From that day onward Sophie Subritzky was held in the highest regard by the warriors for having proved herself in battle she was considered to be their equal.
In 1875, Sophie Subritzky died at Houhora at the age of 77 years, after a full and most interesting life. She had been born in the same year that Admiral Nelson achieved his famous victory in the Battle of the Nile. She had known much joy and sadness during her lifetime and also deprivations of extreme hardship during those early days of the settlement named Nelson, and she died in her twilight years at a time when her children had achieved great prosperity. She had outlived her husband Romualdus, daughter (Doris Spanhake died in childbirth in the Barossa Valley in 1849 - she was 31 years old), and several of her grandchildren. She had ruled her family in a no-nonsense fashion and had remained fit and active throughout the whole of her life - indeed even in her seventies she is remembered for being able to lift the anvil that stood in the family smithy!

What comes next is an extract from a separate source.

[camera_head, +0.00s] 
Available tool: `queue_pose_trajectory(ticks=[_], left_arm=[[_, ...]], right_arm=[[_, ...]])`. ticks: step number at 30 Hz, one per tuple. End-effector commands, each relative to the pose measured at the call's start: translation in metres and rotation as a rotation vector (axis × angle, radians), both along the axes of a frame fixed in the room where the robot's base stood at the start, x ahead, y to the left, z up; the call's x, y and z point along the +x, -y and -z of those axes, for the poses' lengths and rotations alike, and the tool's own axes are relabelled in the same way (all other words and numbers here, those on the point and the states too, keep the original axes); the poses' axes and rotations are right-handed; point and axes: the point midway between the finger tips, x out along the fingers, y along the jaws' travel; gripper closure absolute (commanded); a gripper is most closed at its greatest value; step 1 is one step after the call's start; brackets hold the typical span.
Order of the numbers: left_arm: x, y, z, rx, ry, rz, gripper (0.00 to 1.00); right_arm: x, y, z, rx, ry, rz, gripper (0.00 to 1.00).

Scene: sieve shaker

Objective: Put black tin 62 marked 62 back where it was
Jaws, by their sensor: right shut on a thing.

She was held in the highest regard by the local Maori population who mourned the passing of their treasured "Mata" (Mother). They gathered at the homestead and informed the Subritzky family that the elders wished to take her remains to the marae so she could be honoured with a tangi. The family respectfully declined the honour and a Christian service was held at the homestead from where her body was taken by boat across the harbour to the base of Mount Camel where she was interred in what is now known as the Subritzky family cemetery.
Little did the widow Sophie Subritzky realise when she set sail for the Antipodes all of those long years ago; with three small sons, and married daughter, that she would become the matriarch of such an influential dynasty. Her story itself is quite typical of the sheer grit and determination of many of the pioneering women who came to this country, and shaped the history of early New Zealand.
Today she has more than three thousand descendents, both Pakeha and Maori, and many of her female descendents are named in her honour (her Maori descendents are often called "Te Paea") and she is always referred to within the extended family as "Old Sophie".